Ces technologies extraordinaires sont une scène de crime dont leur créateurs ont les preuves. Inutile qu'ils disent qu'ils feront mieux dans le future. Si l'on veut avoir le moindre espoir que cela se reproduise, il est nécessaire de connaître la vérité. Si vous pensez que ce ne sont que quelques publicités et que les gens sont assez intelligents, n'en croyez rien car le vote du Brexit montre que nos démocraties sont cassées, car ce n'est pas de la démocratie de diffuser des mensonges dans l'ombre, payé par de l'argent dont on ne connaît pas la source. C'est de la subversion et Facebook, Google, Twitter... en sont les accessoires.

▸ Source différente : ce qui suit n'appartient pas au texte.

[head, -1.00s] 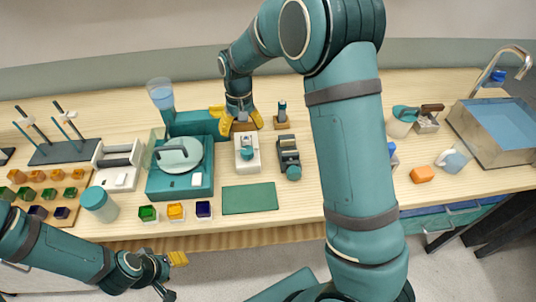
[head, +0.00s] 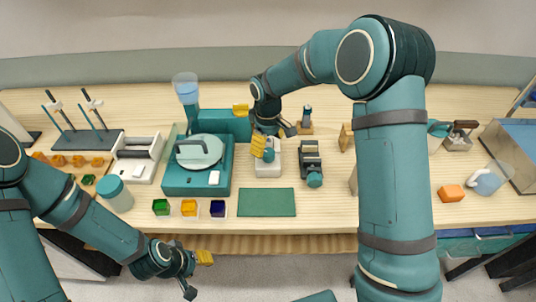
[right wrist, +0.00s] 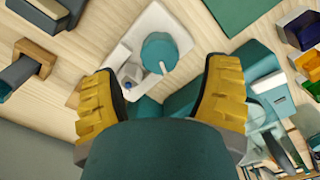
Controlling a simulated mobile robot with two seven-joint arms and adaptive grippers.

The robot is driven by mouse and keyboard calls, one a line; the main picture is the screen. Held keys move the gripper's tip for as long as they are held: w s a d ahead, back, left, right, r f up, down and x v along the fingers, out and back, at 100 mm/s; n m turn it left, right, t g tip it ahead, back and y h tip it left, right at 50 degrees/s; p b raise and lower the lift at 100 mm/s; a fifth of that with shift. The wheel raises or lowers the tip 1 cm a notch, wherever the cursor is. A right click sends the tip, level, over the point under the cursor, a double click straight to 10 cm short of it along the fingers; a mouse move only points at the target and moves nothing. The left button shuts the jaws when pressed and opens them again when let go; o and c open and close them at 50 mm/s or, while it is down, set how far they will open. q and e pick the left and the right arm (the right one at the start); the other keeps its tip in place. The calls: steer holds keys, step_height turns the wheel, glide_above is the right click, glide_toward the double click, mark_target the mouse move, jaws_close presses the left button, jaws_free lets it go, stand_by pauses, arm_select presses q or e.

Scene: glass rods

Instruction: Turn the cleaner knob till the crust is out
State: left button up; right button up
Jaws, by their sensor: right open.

Le parlement de GB a été le premier à essayer de leur demander des compte et a échoué, car ils sont au delà des lois GB et de 9 parlements devant lesquels Mark Zuckerberg a refusé de se présenter et de répondre. La question est beaucoup plus importante que le brexit, l'élection de Trump, la victoire de la gauche ou la droite. Est-on encore capable d'avoir une élection sincère ? En l'état non.
Carole Cadwalladr demande à ces dirigeants si c'est ça qu'il veulent que l'histoire retienne d'eux : les assistants de la propagation de l'autoritarisme tout autour du monde ? Car la même technologie qui connecte les gens est en train de les éparpiller. La question posée à tous, est-ce que nous voulons les laisser faire pendant que nous jouons avec nos téléphone alors que les ténèbres nous recouvrent ?
Cette histoire est un combat pour les droits, et ce n'est pas un exercice, c'est un moment crucial. La démocratie n'est pas garantie et ce n'est pas inévitable. Nous devons nous battre et gagner. Nous ne pouvons pas laisser ces entreprises technologiques avoir ce pouvoir sans contrôle. C'est à nous de reprendre le contrôle.